Random Factoid #509

19 12 2010

We’re getting to that point of 2010 where we can look back in retrospect at things.  Most critics are issuing their top 10 lists (or call them “The Social Network” and others given the unanimity this year), but Cinematical made a very different list this week: the most boring titles of 2010.

I had never really thought of it, but a good title really does make a difference.  If “Inception” had been called “The World of the Dream,” I probably wouldn’t be nearly as excited about it as I was.  If “How to Train Your Dragon” had been called “Vikings and Dragons,” I would have easily written it off.  Those are some of the best of 2010, but what about the worst?

The bland and the irrelevant usually make the worst titles.  For example, as much as I loved “Michael Clayton,” that title told me NOTHING about the movie.  As for 2010, we had plenty of culprits: “I’m Still Here,” the Joaquin Phoenix documentary, would have sent up no flags for the average moviegoer.  “The Lost Year of Joaquin Phoenix” would have been a significantly better choice.  “The Bounty Hunter” sounds like an action movie, not a revolting Jennifer Aniston rom-com.  “The Joneses” is a family name, not the title for a very perceptive social commentary.

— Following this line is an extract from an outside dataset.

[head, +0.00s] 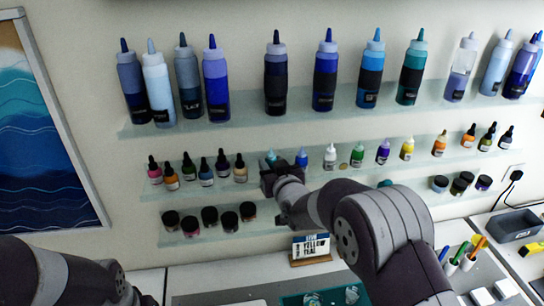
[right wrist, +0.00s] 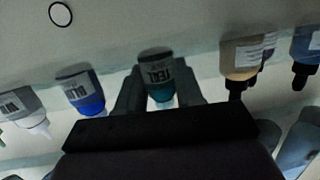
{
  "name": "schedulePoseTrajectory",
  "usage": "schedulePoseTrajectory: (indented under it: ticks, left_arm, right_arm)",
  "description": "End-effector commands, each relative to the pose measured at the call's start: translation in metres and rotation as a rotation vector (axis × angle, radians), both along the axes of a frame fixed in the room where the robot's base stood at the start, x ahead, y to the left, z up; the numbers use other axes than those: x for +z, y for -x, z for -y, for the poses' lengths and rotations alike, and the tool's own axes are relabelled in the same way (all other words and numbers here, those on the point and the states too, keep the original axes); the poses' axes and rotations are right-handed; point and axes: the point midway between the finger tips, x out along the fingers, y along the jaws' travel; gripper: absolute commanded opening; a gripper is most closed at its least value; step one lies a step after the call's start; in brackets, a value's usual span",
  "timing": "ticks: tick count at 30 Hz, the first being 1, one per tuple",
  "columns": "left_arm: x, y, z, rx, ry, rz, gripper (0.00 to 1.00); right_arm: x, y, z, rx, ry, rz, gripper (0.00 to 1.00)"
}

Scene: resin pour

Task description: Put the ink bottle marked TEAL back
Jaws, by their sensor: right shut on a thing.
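The ink bottle marked TEAL (right wrist: 158,72) is between the two fingers of my right gripper (right wrist: 156,92) in the right wrist view, its label readable. In the head view only the bottle's teal top (head: 271,156) shows above my right gripper (head: 273,178), in the row of small bottles on the middle shelf (head: 315,178). It is in the space between a beige bottle (head: 240,168) and a blue bottle (head: 302,158). My right gripper is shut on it. Whether its base touches the shelf is hidden. My left gripper is out of view; only my left arm shows.
Large squeeze bottles (head: 325,75) stand on the top shelf (head: 300,108). Small jars (head: 229,220) sit on the lower shelf. A card (head: 311,247) with YELLOW and TEAL stands on the worktop. The blue bottle (right wrist: 80,92) and beige bottle (right wrist: 246,55) flank my right gripper closely.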

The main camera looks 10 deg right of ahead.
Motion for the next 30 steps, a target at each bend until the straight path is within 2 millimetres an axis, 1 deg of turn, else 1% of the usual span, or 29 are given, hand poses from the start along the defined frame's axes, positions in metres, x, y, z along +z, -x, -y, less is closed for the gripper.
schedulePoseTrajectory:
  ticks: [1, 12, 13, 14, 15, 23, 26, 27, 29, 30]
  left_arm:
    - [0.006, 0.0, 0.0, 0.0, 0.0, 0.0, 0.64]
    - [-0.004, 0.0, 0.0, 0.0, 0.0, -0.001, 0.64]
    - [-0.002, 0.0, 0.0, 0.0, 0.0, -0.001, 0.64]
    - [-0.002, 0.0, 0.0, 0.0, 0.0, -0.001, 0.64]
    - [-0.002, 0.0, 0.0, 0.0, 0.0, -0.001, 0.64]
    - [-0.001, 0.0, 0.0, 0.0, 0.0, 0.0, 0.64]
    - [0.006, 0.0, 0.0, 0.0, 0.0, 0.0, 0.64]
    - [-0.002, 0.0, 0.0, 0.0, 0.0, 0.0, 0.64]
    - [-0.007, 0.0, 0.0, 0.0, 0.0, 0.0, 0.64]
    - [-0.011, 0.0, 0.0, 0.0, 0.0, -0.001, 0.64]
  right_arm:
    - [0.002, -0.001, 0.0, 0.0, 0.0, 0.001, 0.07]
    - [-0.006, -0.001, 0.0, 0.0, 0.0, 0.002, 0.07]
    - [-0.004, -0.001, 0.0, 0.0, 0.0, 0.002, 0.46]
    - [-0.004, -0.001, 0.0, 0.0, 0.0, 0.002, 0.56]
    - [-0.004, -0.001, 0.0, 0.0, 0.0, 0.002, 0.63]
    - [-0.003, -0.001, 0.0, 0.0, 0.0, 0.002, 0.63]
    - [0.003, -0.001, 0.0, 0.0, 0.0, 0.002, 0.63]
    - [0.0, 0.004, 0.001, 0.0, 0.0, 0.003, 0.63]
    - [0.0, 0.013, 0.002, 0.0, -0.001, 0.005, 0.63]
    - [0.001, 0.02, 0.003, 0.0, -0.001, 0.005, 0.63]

There are many more of 2010 (see a much more complete list at the link above), but that’s just a sampling of how a movie’s title can have a significant impact on moviewatching.  Did it make a difference for you at all this year?





REVIEW: I’m Still Here

22 11 2010

If Joaquin Phoenix managed to have me pretty fully convinced that he was serious when he did the “Hasidic meth dealer” act for over a year, does that make him a good actor … or me a gullible onlooker?  In a way, that’s the sort of question “I’m Still Here” wants you to answer, although there was enough media coverage surrounding Joaquin Phoenix’s committed transformation that a movie just seems unnecessary.

Directed by Phoenix’s brother-in-law, Casey Affleck, the movie is a piece of performance art by Joaquin Phoenix masquerading as a documentary.  He makes some interesting observations on the nature of the star, which detract from the actor.  The reasoning is that by excising the actor and becoming a rapper (something he is incredibly ill-suited to tackle) we will realize that we love the celebrity more than we love their talent.

And, in a sense, he’s right.  As we observe his year of withdrawal, we see the media circus in full tilt, quick as ever to judge.  They mistake the performance for the personality, much as I and many others did.  The documentary flirts with this blurry line, and there are many times when it’s hard to tell where one ends and the other begins.  This problem isn’t made any easier by Affleck’s unstable direction, but it makes for a perplexing experience that virtually requires the viewer to take on the role of a detective exploring Phoenix’s mind.

This artistic experiment Phoenix puts on for a year is never dull or boring.  The best word to describe it is bizarre, and all of his strange fetishes for strippers, drugs, and cruel pranks make him out to be either one sick actor or deranged man.  Either way, “I’m Still Here” doesn’t endear us to any side of Joaquin Phoenix.  It’s an uncomfortable watch at times as he borders on insanity, even knowing that it’s all a big hoax.

What I think Phoenix doesn’t realize is that this offbeat performance has forever enshrined him in our minds as a kooky celebrity, not an actor, in effect giving an averse reaction.  Whatever the case, I’ll certainly never see “Walk the Line” in the same way as before.  B-





Random Factoid #415

16 09 2010

Really, Casey Affleck?  Way to ruin my fun.

I was so excited to see “I’m Still Here,” the documentary on Joaquin Phoenix’s strange year of isolation, because I wanted to decide for myself if it was real or a joke and offer an opinion as to why I thought what I did.  But now, I have been robbed of that chance as director Casey Affleck has decided to spill the beans that it actually was a mockumentary, a piece of performance art not meant to be taken literally.

“I’m Still Here” opens today in Houston, and now I really have no desire to spend $10 to see it.  Knowing that it’s a big joke ruins the fun, and it’s really no different than unleashing a spoiler (which I HATE, see Random Factoid #276).  The movie’s secret is out of the bag, and everything has changed.

Has anyone else had their moviegoing desires changed by knowing certain details about a film?